Sınırlarımız Nerede Başlar, Nerede Biter?
Bazen bir kriz, insanın gerçekte kim olduğunu gösteren aynadır.
Sınırlarımız Nerede Başlar, Nerede Biter?
Bazen bir kriz, insanın gerçekte kim olduğunu gösteren aynadır. Bildiğimiz dünya sarsıldığında, konfor alanlarımız birer birer elimizden alındığında, elimizde kalan tek şey, kararlarımızdır. İşte tam da bu yüzden, zor zamanlar yalnızca bir felaket değil; aynı zamanda bir sınavdır. Ahlaki pusulamızın çalışıp çalışmadığı, en karanlık anlarda belli olur.

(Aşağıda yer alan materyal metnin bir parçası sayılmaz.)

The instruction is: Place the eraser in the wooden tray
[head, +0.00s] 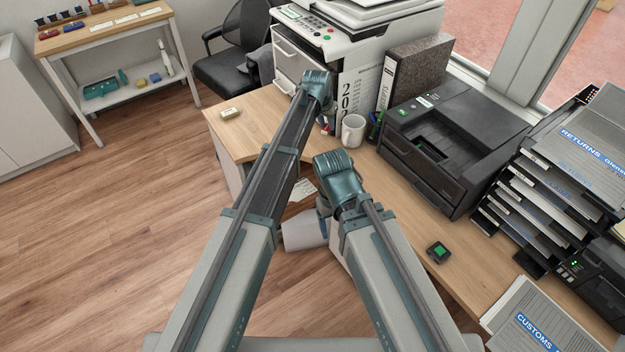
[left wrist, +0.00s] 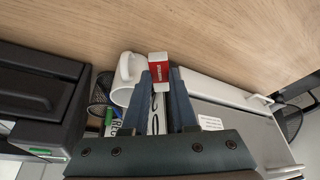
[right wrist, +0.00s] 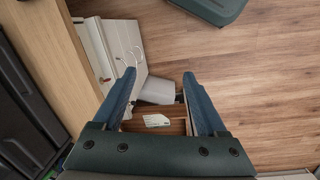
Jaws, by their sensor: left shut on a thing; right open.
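A white and red eraser (left wrist: 158,67) is between the fingertips of my left gripper (left wrist: 160,75) in the left wrist view. My left gripper is shut on it, above the wooden counter by the white mug. In the head view the left wrist (head: 317,85) hides most of the fingers. My right gripper (right wrist: 158,80) is open and empty in the right wrist view, pointing down past the counter edge. Below it, a brown wooden box-like thing (right wrist: 172,128) holds a white card; I cannot tell whether it is the wooden tray or an open drawer.
A pale small block (head: 229,113) lies at the counter's left end. A light bin (head: 303,233) is below the arms. Bare counter shows near the device.

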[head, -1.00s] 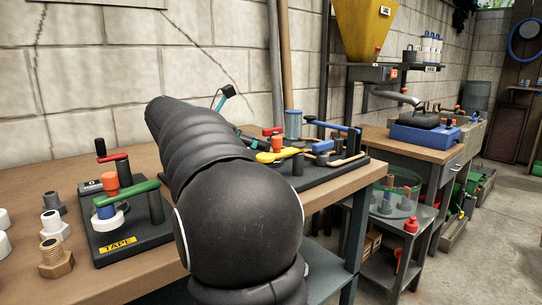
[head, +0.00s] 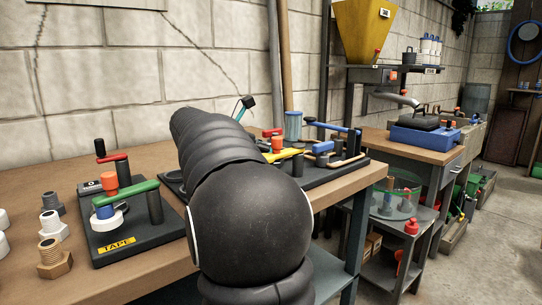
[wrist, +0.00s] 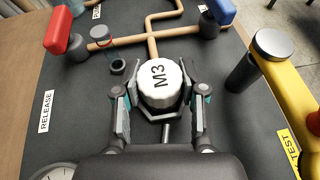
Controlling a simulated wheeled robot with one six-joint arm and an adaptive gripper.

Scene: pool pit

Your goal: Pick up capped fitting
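The capped fitting (wrist: 160,87) shows in the wrist view. My gripper (wrist: 160,73) has one finger on each side of the fitting. The fingers are apart, and narrow gaps seem to show beside the cap. Firm contact is not visible. In the head view, my black arm covers the fitting and the gripper.
In the wrist view, a red handle (wrist: 58,30) is at the upper left and a yellow lever (wrist: 295,85) at the right, with copper pipe (wrist: 150,35) beyond. In the head view, a "TAPE" stand (head: 125,225) and loose fittings are left of my arm.

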Bugün, içinde yaşadığımız çağda da benzer sınavlar karşımızda duruyor. Bazen bir savaş, bazen bir doğal afet, bazen de görünmeyen düşmanlar: salgınlar, iklim krizi, yabancılaşma… Bu tehditlerin her biri, insanlığın neye dönüşeceğini belirliyor. Bu noktada tek bir soru var: Hayatta kalmak mı, insan kalmak mı?
Hayatta kalmak, her zaman yeterli değil. Çünkü bazen yaşamakla sürüklenmek arasında büyük bir fark vardır. Modern insan, artık yalnızca nefes almayı yeterli sayıyor. Oysa asıl mesele, nefes alırken nefes verebilmektir. Yardım etmek, paylaşmak, anlamaya çalışmak… Bunlardır bizi biz yapan.
İnsanlar ikiye ayrılır: Kendi güvenliği için başkalarının korkularını önemsemeyenler ve zor durumda dahi birbirini gözetenler. Bugün sokakta yürürken, trafikte beklerken, bir hastanede sıra alırken ya da sosyal medyada bir yorum okurken bile bu ayrımı görebiliriz. Kimileri en küçük fırsatta diğerini ezmeye çalışır; kimileri ise bir adım geri çekilip, "Sen iyi misin?" diye sormayı unutmaz.
Peki ya biz? Biz hangi taraftayız? Sadece kendi çıkarlarımızı korumaya odaklı mıyız, yoksa başkalarının da bizim kadar yaşama hakkı olduğunu hatırlayacak kadar insan mıyız?
İnsanlık tarihi boyunca çatışmalar yaşandı. Fakat tarihin her döneminde barışı inşa edenler, silaha sarılanlardan çok, söze sarılanlar oldu. Gerçek düşman, çoğu zaman dışarıda değil, içimizdedir. Korkularımız, önyargılarımız, bencilliğimiz… Asıl savaş, bu duvarları yıkabilme cesaretini gösterenlerle başlar.
Günümüzde herkes bir "taraf" arıyor. Oysa bazen doğru taraf, kimsenin görmediği yerdedir: Sessizce komşusunun kapısını çalan, yardım elini uzatan, tanımadığı birinin gözyaşını silen insanların yanında… Çünkü insanlık, sadece savaşanlarla değil, merhameti unutmayanlarla da ayakta kalır.
Teknoloji ilerledikçe, bağlantılar arttıkça, aslında birbirimizden daha çok uzaklaştık. Göz göze gelmekten, aynı masada oturmaktan, kalpten bir "Nasılsın?" demekten çekinir olduk. Ve biz birbirimizi unutmaya başladıkça, başkaları bu boşluğu doldurmaya başladı: şiddet, yabancılaşma, güvensizlik…
İşte bu yüzden bir seçim yapma zamanı geldi: Birbirimize duvar mı öreceğiz, köprü mü kuracağız? Daha çok mu korkacağız, yoksa biraz cesaretle birbirimize mi yaklaşacağız? Bilmeliyiz ki güvenlik duvarlarının ardında yaşamak, gerçek bir hayat sunmaz. Çünkü insan, ancak insanla tamamlanır.
Bugün hâlâ umut var. Hâlâ dürüst kalabilenler, hâlâ yardıma koşanlar, hâlâ adaleti arayanlar var. Hâlâ "ben" yerine "biz" diyebilenler var. Ve belki de yeni bir başlangıç, tam da buradan doğacak: İnsanın yeniden insana döndüğü, ellerin yeniden birleştiği, gözlerin yeniden konuştuğu bir yerden…
Dünya bir savaş alanı olabilir, ama biz o savaşta insanlığımızı koruyarak yürümeyi seçebiliriz. Çünkü bazen en büyük zafer, hayatta kalmak değil… İnsan kalabilmektir.